Ben de mimleyeyim o zaman bazı arkadaşlarımı. Umarım onlar da sıkılmadan cevaplarlar.
- Alevcim;
- Tuğbacım;
- Deryacım;
- Gece;
- Edacım;
Herkes için güzel bir hafta olsun bu haftaa..
15 Kasım 2009 Pazar
Arkadaşlarımızla güzel bir gece
Biz de bu vesileyle güzel bir akşam geçirdik. Ben yine meşhur pufidik muffinlerimden yaptım parça çikolatalı. Çay demledim. Maç esnasında da çerez falan atıştırdık. Sonra da arkadaşlarımızın getirdiği kavunu kestik hapur hupur da yedik. Şu anda bulunduğumuz şehir kavunlarıyla meşhur. Belki de bu denli tatlı bir kavun yememiştim buraya gelmeden evvel. Bizim nasıl Kırkaağaç kavunlarımız vardı Cezayirin de Tizi-ouzou kavunu meşhur. Yılın her zamanı afiyetle yenebiliyor. Düşünün kışa girdik ama her yerde onlarca kavun var..
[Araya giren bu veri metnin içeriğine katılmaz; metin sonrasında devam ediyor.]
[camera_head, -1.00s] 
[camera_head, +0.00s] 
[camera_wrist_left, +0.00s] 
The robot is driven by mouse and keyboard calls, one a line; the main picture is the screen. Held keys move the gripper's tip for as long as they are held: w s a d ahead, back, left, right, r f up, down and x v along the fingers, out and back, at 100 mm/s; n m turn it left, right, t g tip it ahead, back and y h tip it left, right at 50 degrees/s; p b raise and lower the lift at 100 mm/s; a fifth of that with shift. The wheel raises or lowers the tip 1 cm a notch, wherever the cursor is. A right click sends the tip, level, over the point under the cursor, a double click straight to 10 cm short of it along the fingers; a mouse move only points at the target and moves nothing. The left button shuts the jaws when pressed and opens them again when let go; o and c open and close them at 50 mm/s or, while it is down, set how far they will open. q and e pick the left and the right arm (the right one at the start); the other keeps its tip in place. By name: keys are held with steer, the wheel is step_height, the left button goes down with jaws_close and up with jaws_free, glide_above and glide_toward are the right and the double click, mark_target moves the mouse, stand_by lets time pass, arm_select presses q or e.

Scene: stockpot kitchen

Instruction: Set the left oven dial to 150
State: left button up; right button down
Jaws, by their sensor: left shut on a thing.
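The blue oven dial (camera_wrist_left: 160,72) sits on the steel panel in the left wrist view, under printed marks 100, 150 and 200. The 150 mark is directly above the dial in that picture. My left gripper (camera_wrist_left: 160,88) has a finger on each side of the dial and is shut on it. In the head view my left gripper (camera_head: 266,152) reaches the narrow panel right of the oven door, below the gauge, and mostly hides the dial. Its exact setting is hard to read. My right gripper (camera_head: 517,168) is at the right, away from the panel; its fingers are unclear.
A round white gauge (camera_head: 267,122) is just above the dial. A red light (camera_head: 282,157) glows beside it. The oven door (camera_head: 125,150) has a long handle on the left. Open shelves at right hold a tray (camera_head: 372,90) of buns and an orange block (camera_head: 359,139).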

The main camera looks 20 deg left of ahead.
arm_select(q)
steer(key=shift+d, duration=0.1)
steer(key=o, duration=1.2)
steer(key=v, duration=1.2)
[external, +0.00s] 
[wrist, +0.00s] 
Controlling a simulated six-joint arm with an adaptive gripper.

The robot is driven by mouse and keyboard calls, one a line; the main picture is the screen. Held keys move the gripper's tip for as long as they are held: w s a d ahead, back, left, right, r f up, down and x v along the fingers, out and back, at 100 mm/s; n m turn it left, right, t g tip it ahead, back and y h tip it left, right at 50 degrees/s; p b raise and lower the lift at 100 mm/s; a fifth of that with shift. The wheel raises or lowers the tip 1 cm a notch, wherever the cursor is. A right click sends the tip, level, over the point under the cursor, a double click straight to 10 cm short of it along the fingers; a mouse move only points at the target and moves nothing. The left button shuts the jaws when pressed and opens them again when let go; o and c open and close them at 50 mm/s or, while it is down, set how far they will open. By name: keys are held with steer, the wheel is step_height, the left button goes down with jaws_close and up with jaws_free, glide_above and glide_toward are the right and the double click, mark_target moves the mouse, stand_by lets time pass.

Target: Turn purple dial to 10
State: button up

Bunlar da güzel akşamımızdan görüntüler. Yeni arkadaşlarımız pek tatlılar. Gece pek eğlendik birlikte. Lyn türkçe bilmiyor ama fransızcası çok iyi ve ingilizcesi de var. Bugün birlikte fransızca kursuna görüşmeye gideceğiz lyn ben ve duygu. Bu akşam da Lyn'lere davetliyiz. Hepimiz gezmeyi sevdiğimiz için böyle her akşam birimizde toplanıyoruz nerdeyse. Çok da eğlenceli oluyor. Bundan sonra daha sık fotoğraf koyacağım bloguma demek ki..Yeni fotolar için bekleyin. Sevgiler herkese. Güzel bir pazar geçirmenizi diliyorum.
13 Kasım 2009 Cuma
Tanıştırayım: Bayan Pörtlek
11 Kasım 2009 Çarşamba
Günümden geriye kalanlar
Bugün güne yine koşar adım başladım. Neden bilmem bu yeni evde bir anda uyanıyorum sabahları. Sanki biri beni çimdikliyor ve hoop diye atılıveriyorum güne. İşte böyle bir uyanışın ardından ilk yaptığım şey bal rengi panjurlarımı açmak oldu. Onlarda uyanamamış gibiydi sanki garç gurç sesleri eşliğinde söylendiler bana. Öyle hissettim. Genelde ilk yaptığım şey yüzümü yıkamak oluyor sabahları. Güne arınmış bir şekilde başlamak adına. Önceden bu aşamayı esgeçmek, kaytarmak için elimden geleni yapan ben değilmişim gibi. Bu sabah da yine öyle yaptım. Evde günaydın diyecek kimse olmadığından ilk başta evimizin yeni üyesi çamaşır makinası ile merhabalaştık. Eee o da alışıyor malum..Sonra cik cik diye balkona gelen minik kuşlarla ve sonra da eti cici bebeyle. Ilık süt eşliğinde yine.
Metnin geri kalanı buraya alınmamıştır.